In the final days of 2011 we pause to reflect on the year that has past — the good, the bad and the ugly. Here are the HuffPost Religion Top Stories of 2011.
The Muslim Spring
It started with a simple vegetable seller in Tunisia who, humiliated by the police and autocracy, set himself on fire at the end of 2010. One year later, the seemingly eternal regimes of Tunisia, Egypt and Libya have fallen to popular uprisings and several others, including Syria, appear to be teetering. Once called the Arab Spring, Islam is increasingly being recognized as the fuel that fed the fire of these revolutions — a fire that that may both warm and burn in 2012.
The Dalai Lama Steps Down
The Dalai Lama made history when he relieved himself from his responsibility as political head of the Tibetan people to concentrate solely on his role as spiritual leader; ending one of the most enduring, if benevolent, theocracies in the world. Lobsang Sangay, the Harvard-trained legal scholar, is the the new Tibetan Prime Minister in a time when frustrations with Chinese policy is leading to a fiery form of radical protests by nuns and monks.
Mormons in Politics
The potential success of the Romney presidential campaign has fed a frenzy of discussion of what it means that a Mormon is in politics. The fact that Romney is not the only Mormon candidate (Huntsman) and that the Senate Majority Leader (Reid) is also Mormon doesn’t seem to stop the endless punditry and speculation. Will religious suspicion on the part of evangelicals in the primary and secularists in the general election doom this Mormon moment?
The Muslims Are Coming, The Muslims Are Coming
Fear of the “Muslim menace,” fueled by cynical politicians and well funded think tanks, has led to anti-sharia laws proposed and passed in states around the country. The fact that these states hadno pending pro-sharia laws is apparently beside the point. Creating bulwarks instead of bridges, the anti-sharia (read Muslim) movements seem to ebb and flow according to the political tides (think Park 51 in 2010). Get ready for a flood in 2012.
The End of the World
In order to give people time to repent, people with May 21 Judgment Day signs started popping up well before the announced date of the end of the world. The “prophet” of this apocalypse was Harold Camping, an elderly man with a drawling voice heard most prominently on his Family Radio empire. People left jobs, families prepared to be raptured and as the clock ticked down, the entire world held its collective unbelieving breath. And then time went on, and oddly a little disappointed, so did we.
Presbyterians Acknowledge Gays and Lesbians Can Be Ministers
Ho hum, gays can be ministers, too. Yet, for the Presbyterian Church, one of America’s most famously and proudly plodding religious traditions, to change its laws to allow openly gay men and women in same-sex relationships to be ordained as clergy was a major step forward for LGBT rights and for the Church as a whole.

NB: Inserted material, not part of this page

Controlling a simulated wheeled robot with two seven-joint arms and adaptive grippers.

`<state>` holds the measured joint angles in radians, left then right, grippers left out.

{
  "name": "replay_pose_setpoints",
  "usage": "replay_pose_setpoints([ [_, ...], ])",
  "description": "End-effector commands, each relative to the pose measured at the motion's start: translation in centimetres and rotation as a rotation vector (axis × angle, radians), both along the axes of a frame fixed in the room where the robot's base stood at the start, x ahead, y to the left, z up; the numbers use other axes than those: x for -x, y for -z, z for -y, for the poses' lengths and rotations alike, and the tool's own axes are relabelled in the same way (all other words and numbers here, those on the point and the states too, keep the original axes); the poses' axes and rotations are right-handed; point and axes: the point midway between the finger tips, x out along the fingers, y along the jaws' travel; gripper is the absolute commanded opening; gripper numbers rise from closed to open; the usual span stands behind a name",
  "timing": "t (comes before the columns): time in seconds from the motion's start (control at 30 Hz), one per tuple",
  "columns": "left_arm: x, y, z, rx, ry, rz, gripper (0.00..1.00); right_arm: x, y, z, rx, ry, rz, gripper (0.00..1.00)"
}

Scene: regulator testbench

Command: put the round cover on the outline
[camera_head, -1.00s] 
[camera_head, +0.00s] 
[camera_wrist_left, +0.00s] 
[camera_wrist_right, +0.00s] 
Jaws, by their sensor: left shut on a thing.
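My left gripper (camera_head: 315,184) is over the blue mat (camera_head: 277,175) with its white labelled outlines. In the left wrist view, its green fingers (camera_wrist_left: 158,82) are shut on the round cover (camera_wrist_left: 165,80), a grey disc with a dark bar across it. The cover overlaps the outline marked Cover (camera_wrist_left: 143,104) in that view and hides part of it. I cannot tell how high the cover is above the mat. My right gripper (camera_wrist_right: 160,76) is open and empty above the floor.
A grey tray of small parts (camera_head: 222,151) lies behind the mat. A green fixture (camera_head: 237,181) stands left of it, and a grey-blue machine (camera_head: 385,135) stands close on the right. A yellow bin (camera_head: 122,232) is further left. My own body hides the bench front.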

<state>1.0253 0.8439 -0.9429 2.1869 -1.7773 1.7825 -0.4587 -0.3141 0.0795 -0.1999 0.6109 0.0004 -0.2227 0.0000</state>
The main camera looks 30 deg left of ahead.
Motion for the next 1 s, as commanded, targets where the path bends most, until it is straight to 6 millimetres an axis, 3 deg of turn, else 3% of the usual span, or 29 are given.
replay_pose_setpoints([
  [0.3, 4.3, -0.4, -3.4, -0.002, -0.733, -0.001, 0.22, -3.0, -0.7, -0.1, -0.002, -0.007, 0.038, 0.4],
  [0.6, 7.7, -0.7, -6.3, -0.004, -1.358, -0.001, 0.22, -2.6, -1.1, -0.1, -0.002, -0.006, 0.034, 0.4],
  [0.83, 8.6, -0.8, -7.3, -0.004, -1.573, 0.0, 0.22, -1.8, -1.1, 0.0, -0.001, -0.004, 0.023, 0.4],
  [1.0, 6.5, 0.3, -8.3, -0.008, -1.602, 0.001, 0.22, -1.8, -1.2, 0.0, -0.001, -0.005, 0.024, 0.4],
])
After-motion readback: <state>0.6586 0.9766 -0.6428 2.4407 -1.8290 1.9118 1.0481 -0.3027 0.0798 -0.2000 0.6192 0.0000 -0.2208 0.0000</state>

The Struggle for the Soul of Yoga
Seemingly one of the more innocuous and positive practices of millions of people around the world, yoga became the focal point of religious controversy. On one hand, some Christian leadersestablished that yoga was not compatible with Christianity. And seemingly on the same hand, Hindu leaders established that yoga was Hinduism. So, to Yoga or not? It’s enough to make one curl into child’s pose.
A Jewish American-Israeli Rift?
While the tourist board paints Israel as a liberal oasis of sun and spiritual fun, a demographic and political trend has some American Jews concerned for the homeland. Haredi (ultra-Orthodox) Jews are the fastest growing Jewish group, and while the men often do not work, their politics can be radically conservative and are influencing Israel’s religious and political landscape. The rise of the religious right, and the perception that Israel is becoming more religiously rigid, may be one of the reasons that American Jews are no longer afraid to be critical of their Israeli cousins.
From the beginning of the movement, religious leaders saw the activism of Occupy Wall Street as an outlet for their political frustrations and the community of OWS as an embodiment of their social vision. Religious observances began happening at OWS around the country with corollary organizations such as Occupy Judaism, Occupy Buddhism and Occupy Catholicism. Sacred spaces such as interfaith tents and sacred trees were locations of meditation, prayer and reflection. Now that the government is breaking down these physical locations, the question remains whether the spiritual force that they birthed will continue.
The New Mass
On the first Sunday of Advent, Roman Catholics learned to pray a new Mass. While not a surprise — work on the new English translation of the Mass (contained in the new Roman Missal), had been going on for close to 10 years — it was, for many, a shock. The New Mass has become something of a Rorschach test. Those wishing for a return for pre-Vatican II days found the New Mass a step (albeit too small) in the right direction; while others feel the new Mass is further evidence of the Catholic Church’s world wide turn to a more strict orthodoxy in both politics and liturgy.
We are all familiar with the Angry Atheists, but that is so last year. There is a new brand of secular humanists that is requesting a place at the religion table, instead of trying to over turn it. Articulating their beliefs, organizing charity work, doing interfaith work and gathering in supportive community, these secular activists are gaining the respect of religious communities in direct proportion to the suspicion of atheist hardliners.